## WHAT THIS TASK INVOLVES
Start at the line containing "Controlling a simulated" and stop at the line containing "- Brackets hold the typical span"; copy those lines exactly, both ends included, and no others.

## Robot task records
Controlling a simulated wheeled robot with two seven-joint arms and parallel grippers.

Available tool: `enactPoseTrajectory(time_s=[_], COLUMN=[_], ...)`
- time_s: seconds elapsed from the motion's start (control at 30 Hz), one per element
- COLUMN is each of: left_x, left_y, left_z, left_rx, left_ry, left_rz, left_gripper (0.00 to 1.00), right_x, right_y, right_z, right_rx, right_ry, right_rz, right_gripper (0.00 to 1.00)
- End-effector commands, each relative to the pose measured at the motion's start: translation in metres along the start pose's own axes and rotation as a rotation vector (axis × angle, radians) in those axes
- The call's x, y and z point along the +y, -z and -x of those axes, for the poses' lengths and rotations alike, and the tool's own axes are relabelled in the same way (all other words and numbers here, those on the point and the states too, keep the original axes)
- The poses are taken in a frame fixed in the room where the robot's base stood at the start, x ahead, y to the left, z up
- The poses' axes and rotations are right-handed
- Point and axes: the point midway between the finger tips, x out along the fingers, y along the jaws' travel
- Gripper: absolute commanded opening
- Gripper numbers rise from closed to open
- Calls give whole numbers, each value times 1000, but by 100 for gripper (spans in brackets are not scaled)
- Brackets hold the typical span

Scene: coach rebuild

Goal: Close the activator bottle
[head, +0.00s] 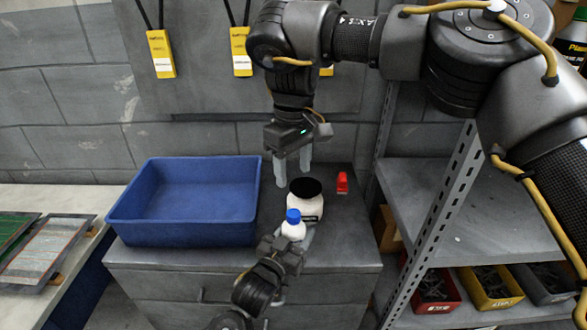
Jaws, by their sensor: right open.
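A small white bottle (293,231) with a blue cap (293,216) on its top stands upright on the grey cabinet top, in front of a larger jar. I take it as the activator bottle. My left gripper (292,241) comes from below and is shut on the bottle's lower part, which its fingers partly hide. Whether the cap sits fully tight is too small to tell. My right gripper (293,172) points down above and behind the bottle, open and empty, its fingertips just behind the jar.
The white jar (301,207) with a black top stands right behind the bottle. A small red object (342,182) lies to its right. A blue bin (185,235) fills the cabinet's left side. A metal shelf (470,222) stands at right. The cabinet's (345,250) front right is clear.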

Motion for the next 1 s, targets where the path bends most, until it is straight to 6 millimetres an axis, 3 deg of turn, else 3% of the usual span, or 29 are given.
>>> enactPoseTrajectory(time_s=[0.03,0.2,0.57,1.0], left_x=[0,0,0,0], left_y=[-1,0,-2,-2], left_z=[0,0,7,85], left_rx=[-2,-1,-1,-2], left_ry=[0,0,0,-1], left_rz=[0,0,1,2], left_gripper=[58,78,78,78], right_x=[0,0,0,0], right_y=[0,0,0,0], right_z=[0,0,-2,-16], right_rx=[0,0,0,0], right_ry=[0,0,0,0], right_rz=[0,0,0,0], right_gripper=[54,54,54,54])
* * *
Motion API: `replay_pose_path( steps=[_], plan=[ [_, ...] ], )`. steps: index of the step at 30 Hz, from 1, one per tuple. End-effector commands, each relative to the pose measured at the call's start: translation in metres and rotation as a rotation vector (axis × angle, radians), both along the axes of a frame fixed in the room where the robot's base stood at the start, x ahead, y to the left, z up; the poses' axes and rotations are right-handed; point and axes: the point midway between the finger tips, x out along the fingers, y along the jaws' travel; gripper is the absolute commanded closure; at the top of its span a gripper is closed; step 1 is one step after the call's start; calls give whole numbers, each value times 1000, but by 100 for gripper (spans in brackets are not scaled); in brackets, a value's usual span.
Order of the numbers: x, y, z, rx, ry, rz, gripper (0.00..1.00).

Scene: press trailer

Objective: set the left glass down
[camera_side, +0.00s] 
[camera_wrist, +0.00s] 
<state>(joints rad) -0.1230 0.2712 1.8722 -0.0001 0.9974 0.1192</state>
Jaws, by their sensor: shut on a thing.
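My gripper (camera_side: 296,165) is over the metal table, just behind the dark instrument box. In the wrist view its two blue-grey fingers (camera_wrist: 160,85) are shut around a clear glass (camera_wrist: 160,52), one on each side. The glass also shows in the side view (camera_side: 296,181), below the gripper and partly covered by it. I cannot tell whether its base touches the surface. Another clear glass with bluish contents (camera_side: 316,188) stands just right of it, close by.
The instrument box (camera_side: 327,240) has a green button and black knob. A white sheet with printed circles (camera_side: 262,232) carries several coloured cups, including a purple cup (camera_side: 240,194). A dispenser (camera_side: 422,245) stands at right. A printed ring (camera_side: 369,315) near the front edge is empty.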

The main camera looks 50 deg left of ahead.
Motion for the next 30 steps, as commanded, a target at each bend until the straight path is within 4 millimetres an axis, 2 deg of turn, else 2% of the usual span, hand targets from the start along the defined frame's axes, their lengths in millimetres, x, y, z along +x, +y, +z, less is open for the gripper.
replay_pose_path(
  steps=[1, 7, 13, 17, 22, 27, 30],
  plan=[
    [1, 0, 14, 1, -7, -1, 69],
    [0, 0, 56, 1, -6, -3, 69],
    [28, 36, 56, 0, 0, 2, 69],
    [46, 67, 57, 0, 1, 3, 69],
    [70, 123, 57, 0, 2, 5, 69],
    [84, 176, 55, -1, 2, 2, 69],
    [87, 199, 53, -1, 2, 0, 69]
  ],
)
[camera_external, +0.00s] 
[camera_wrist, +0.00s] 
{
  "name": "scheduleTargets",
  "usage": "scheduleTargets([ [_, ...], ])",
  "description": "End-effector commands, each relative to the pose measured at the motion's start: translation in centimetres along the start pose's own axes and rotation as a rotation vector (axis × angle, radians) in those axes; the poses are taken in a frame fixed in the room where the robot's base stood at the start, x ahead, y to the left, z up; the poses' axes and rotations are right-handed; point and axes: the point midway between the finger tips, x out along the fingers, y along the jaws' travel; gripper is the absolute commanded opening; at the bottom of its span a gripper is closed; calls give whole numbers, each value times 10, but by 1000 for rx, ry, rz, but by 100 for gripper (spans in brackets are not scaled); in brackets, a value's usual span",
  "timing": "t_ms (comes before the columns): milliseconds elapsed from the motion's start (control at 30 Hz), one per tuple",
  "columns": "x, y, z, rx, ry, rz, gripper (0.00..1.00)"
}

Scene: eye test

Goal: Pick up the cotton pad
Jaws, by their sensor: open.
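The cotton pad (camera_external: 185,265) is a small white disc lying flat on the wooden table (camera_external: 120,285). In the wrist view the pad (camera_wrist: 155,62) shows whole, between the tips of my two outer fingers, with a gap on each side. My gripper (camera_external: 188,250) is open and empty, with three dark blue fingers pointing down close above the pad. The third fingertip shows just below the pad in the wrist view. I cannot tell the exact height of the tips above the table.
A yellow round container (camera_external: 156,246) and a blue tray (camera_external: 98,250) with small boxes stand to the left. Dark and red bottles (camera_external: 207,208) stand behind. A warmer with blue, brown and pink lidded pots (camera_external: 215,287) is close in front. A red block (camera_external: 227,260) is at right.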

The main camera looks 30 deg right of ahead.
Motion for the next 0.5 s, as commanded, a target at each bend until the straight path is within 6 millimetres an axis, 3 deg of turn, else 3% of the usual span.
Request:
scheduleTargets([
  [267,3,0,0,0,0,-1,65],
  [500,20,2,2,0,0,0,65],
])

## TASK OUTPUT
Controlling a simulated wheeled robot with two seven-joint arms and parallel grippers.

Available tool: `enactPoseTrajectory(time_s=[_], COLUMN=[_], ...)`
- time_s: seconds elapsed from the motion's start (control at 30 Hz), one per element
- COLUMN is each of: left_x, left_y, left_z, left_rx, left_ry, left_rz, left_gripper (0.00 to 1.00), right_x, right_y, right_z, right_rx, right_ry, right_rz, right_gripper (0.00 to 1.00)
- End-effector commands, each relative to the pose measured at the motion's start: translation in metres along the start pose's own axes and rotation as a rotation vector (axis × angle, radians) in those axes
- The call's x, y and z point along the +y, -z and -x of those axes, for the poses' lengths and rotations alike, and the tool's own axes are relabelled in the same way (all other words and numbers here, those on the point and the states too, keep the original axes)
- The poses are taken in a frame fixed in the room where the robot's base stood at the start, x ahead, y to the left, z up
- The poses' axes and rotations are right-handed
- Point and axes: the point midway between the finger tips, x out along the fingers, y along the jaws' travel
- Gripper: absolute commanded opening
- Gripper numbers rise from closed to open
- Calls give whole numbers, each value times 1000, but by 100 for gripper (spans in brackets are not scaled)
- Brackets hold the typical span

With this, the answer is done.